__Exercise details__. What is needed is the run of lines from the one containing "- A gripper" through the one containing "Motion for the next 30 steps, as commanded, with", echoed exactly, with both ends kept and nothing added.

Recorded robot episodes
———
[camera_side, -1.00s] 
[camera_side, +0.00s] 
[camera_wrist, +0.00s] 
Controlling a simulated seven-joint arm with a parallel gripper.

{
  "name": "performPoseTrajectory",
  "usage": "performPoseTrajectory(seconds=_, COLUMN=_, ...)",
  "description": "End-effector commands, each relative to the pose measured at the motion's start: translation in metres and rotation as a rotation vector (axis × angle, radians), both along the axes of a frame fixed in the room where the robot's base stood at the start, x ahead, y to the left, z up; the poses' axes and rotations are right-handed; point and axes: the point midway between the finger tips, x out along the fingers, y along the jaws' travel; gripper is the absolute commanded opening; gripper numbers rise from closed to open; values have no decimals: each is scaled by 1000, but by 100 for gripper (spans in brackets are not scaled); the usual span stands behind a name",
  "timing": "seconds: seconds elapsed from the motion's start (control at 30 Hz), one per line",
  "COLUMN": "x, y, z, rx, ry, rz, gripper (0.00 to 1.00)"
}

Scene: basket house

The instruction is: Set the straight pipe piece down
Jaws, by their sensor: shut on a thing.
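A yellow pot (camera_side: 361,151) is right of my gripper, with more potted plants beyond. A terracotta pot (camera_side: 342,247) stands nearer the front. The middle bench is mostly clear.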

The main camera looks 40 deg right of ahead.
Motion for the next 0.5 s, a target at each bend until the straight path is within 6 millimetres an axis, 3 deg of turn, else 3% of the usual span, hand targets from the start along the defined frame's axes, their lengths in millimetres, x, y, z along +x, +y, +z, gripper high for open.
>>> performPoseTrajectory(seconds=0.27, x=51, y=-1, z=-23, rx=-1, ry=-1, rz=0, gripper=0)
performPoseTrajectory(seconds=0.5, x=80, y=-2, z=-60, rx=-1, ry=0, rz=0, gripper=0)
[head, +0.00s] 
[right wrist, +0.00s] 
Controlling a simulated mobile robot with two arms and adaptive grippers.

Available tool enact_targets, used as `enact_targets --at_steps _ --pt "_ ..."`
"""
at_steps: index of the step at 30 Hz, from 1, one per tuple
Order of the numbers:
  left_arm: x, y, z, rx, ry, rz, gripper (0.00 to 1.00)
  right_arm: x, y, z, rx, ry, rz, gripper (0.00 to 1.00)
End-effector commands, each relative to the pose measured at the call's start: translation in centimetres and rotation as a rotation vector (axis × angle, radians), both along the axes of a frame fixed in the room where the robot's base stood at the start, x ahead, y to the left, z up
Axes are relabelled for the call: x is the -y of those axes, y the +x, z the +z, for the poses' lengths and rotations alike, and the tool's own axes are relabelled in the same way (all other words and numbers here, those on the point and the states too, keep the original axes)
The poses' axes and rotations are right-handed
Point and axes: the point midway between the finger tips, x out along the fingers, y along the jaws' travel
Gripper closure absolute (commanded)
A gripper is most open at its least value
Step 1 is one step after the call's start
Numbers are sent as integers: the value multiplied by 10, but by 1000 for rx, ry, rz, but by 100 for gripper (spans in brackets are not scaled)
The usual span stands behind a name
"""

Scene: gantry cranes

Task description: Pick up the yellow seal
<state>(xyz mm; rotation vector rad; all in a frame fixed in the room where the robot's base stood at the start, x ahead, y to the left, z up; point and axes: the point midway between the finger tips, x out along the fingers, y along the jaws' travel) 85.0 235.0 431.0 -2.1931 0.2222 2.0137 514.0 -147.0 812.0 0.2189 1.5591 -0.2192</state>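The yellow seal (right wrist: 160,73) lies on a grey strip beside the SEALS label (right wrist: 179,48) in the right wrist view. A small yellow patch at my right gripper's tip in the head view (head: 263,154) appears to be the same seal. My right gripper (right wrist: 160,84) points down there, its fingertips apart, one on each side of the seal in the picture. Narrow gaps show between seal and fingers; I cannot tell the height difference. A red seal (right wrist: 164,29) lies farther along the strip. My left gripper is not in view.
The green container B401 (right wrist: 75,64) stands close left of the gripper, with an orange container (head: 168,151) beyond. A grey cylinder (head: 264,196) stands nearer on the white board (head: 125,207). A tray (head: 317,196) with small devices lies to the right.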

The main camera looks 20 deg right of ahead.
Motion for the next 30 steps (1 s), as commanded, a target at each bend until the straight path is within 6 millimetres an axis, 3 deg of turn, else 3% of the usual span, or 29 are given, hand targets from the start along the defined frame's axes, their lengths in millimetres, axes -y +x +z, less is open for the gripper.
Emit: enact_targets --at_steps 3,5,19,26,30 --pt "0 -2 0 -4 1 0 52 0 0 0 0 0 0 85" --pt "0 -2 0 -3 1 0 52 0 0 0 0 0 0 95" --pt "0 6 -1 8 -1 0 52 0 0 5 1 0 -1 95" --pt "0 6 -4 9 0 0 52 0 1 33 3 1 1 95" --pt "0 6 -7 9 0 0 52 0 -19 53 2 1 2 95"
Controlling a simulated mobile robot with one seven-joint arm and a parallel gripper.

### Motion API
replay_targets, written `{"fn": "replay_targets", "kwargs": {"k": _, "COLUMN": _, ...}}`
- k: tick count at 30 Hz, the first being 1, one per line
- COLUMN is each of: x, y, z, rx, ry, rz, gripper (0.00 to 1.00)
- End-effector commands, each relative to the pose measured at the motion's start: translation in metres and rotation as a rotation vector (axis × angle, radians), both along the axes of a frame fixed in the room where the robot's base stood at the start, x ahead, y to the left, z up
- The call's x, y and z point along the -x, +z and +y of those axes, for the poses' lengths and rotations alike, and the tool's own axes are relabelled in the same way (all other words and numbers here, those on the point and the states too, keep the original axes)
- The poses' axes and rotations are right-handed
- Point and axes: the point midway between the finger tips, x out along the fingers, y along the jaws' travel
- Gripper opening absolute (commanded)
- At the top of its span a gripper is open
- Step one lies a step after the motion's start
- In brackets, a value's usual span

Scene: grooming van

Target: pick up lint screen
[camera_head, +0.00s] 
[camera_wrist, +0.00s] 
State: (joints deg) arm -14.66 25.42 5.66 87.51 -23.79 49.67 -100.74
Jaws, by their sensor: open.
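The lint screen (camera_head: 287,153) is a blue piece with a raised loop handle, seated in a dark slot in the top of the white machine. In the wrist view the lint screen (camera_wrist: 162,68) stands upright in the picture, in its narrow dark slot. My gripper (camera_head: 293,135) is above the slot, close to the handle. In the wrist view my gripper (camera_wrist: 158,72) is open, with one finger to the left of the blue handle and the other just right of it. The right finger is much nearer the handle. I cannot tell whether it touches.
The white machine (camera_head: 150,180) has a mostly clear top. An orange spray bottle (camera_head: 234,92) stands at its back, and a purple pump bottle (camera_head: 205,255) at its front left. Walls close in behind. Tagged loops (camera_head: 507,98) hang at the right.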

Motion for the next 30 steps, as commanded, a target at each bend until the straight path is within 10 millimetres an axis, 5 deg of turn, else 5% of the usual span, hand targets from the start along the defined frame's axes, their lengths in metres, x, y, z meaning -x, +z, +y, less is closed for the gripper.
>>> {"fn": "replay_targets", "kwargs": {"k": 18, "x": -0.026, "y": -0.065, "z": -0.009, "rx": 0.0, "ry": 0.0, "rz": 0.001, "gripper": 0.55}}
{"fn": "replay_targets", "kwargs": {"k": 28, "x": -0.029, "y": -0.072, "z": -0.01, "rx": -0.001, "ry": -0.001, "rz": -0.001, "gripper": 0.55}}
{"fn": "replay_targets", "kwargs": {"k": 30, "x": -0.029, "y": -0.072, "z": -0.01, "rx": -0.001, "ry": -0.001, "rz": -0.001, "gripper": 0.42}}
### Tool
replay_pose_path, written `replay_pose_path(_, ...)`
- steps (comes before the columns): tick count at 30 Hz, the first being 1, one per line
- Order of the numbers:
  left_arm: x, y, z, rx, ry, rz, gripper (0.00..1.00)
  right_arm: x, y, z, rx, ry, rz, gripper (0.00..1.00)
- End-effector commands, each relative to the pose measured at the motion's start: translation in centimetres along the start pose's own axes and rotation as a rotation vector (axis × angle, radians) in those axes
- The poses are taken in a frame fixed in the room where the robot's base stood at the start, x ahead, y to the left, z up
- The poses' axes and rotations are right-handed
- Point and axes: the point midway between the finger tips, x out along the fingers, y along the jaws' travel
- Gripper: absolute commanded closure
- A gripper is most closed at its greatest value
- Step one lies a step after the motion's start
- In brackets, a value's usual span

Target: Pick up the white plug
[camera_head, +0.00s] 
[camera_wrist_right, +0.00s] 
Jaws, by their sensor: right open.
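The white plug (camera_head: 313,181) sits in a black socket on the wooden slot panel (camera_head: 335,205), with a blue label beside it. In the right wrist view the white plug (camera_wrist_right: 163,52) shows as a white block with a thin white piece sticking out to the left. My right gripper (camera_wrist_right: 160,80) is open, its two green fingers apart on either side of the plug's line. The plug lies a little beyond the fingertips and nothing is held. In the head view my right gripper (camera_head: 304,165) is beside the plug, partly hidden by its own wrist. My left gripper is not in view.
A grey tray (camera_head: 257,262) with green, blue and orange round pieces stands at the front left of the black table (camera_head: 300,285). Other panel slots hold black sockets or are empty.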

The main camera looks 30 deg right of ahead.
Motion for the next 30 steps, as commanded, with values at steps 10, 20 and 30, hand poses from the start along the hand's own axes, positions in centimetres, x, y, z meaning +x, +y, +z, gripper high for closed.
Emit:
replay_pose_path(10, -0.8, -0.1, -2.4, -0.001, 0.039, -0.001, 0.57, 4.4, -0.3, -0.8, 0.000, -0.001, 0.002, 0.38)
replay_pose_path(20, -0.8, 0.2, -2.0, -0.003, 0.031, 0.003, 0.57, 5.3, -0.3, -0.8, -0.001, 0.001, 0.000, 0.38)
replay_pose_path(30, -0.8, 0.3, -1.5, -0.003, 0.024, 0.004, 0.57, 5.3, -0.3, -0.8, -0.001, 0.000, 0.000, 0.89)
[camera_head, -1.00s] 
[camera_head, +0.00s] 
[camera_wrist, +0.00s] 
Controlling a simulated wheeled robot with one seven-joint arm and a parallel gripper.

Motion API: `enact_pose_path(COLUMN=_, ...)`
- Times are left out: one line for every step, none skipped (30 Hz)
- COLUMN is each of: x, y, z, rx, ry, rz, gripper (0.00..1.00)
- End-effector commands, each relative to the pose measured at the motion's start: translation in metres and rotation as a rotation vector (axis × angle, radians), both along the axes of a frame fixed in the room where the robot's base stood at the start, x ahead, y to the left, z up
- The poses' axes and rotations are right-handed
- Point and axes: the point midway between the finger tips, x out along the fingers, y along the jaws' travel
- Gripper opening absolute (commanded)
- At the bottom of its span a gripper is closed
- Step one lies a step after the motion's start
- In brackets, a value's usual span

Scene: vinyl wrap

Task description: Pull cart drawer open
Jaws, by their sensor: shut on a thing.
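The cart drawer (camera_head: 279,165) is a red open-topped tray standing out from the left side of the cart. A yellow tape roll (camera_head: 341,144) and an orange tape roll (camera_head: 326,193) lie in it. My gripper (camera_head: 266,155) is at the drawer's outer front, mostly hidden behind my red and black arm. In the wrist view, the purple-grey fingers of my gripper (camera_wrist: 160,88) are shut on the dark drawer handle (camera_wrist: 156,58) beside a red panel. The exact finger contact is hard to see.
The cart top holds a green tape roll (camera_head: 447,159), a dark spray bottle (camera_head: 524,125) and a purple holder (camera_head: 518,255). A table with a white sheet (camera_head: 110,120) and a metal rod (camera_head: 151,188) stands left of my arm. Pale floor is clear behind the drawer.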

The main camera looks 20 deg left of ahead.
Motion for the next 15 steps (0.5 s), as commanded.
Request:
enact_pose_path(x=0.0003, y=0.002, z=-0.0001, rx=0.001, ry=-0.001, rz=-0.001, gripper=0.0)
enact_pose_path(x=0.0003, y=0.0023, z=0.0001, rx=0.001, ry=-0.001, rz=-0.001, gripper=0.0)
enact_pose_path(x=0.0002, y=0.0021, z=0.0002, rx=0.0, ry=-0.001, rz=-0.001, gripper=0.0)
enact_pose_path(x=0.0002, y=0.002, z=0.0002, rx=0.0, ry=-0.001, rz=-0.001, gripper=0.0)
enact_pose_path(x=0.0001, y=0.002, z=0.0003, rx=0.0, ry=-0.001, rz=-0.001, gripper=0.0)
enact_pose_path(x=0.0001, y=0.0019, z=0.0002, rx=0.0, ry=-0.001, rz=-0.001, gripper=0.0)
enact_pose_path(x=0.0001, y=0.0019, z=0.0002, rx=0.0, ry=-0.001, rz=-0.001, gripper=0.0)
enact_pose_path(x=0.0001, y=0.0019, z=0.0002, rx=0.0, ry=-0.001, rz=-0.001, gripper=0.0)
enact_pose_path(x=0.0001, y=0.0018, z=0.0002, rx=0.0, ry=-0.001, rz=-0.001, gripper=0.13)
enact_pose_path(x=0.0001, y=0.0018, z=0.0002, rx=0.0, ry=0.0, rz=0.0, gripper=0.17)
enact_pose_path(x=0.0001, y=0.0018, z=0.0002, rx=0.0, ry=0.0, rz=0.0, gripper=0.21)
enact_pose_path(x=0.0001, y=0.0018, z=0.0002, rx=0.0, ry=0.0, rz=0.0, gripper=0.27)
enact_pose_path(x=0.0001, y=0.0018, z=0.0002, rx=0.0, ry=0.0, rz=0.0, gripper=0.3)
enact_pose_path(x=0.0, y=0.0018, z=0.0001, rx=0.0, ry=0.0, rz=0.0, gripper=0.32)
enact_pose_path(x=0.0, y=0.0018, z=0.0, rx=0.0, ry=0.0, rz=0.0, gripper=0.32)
———
__Solution to this exercise__.
- A gripper is most closed at its greatest value
- Step one lies a step after the motion's start
- In brackets, a value's usual span

Target: Pick up the white plug
[camera_head, +0.00s] 
[camera_wrist_right, +0.00s] 
Jaws, by their sensor: right open.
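The white plug (camera_head: 313,181) sits in a black socket on the wooden slot panel (camera_head: 335,205), with a blue label beside it. In the right wrist view the white plug (camera_wrist_right: 163,52) shows as a white block with a thin white piece sticking out to the left. My right gripper (camera_wrist_right: 160,80) is open, its two green fingers apart on either side of the plug's line. The plug lies a little beyond the fingertips and nothing is held. In the head view my right gripper (camera_head: 304,165) is beside the plug, partly hidden by its own wrist. My left gripper is not in view.
A grey tray (camera_head: 257,262) with green, blue and orange round pieces stands at the front left of the black table (camera_head: 300,285). Other panel slots hold black sockets or are empty.

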The main camera looks 30 deg right of ahead.
Motion for the next 30 steps, as commanded, with values at steps 10, 20 and 30, hand poses from the start along the hand's own axes, positions in centimetres, x, y, z meaning +x, +y, +z, gripper high for closed.

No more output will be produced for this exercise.